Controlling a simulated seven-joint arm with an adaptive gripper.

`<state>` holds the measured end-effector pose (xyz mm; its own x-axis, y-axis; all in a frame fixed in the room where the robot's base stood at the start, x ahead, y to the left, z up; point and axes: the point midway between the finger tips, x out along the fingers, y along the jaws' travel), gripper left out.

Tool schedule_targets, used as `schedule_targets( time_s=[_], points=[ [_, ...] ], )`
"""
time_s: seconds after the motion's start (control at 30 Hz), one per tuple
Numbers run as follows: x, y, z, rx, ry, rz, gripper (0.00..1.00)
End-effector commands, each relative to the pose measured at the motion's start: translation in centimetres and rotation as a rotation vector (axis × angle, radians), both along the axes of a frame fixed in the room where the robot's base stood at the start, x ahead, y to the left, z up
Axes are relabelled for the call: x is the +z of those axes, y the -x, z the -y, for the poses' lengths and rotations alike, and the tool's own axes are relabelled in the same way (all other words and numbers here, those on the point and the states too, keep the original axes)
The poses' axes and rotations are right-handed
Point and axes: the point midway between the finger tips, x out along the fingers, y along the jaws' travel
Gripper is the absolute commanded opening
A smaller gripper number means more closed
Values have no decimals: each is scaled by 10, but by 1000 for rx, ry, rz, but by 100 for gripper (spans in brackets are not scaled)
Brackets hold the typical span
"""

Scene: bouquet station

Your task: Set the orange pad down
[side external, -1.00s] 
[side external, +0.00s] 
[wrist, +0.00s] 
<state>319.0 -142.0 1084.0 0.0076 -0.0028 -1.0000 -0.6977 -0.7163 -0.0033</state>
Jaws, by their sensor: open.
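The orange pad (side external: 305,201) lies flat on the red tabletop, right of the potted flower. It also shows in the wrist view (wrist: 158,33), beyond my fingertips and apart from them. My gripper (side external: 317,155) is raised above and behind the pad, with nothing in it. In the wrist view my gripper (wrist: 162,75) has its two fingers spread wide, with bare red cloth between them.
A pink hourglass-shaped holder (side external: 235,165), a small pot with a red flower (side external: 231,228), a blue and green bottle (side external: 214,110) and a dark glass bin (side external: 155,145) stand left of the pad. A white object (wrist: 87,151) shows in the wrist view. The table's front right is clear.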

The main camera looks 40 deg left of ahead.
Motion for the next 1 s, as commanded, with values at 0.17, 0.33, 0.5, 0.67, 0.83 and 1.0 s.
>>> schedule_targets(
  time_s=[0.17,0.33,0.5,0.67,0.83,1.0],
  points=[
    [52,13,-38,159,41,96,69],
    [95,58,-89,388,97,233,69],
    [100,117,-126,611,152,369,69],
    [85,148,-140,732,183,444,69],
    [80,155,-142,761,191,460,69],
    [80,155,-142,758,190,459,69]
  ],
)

» Exercise
Return all lines containing the word "commanded".

» Answer to the task
Gripper is the absolute commanded opening
Motion for the next 1 s, as commanded, with values at 0.17, 0.33, 0.5, 0.67, 0.83 and 1.0 s.

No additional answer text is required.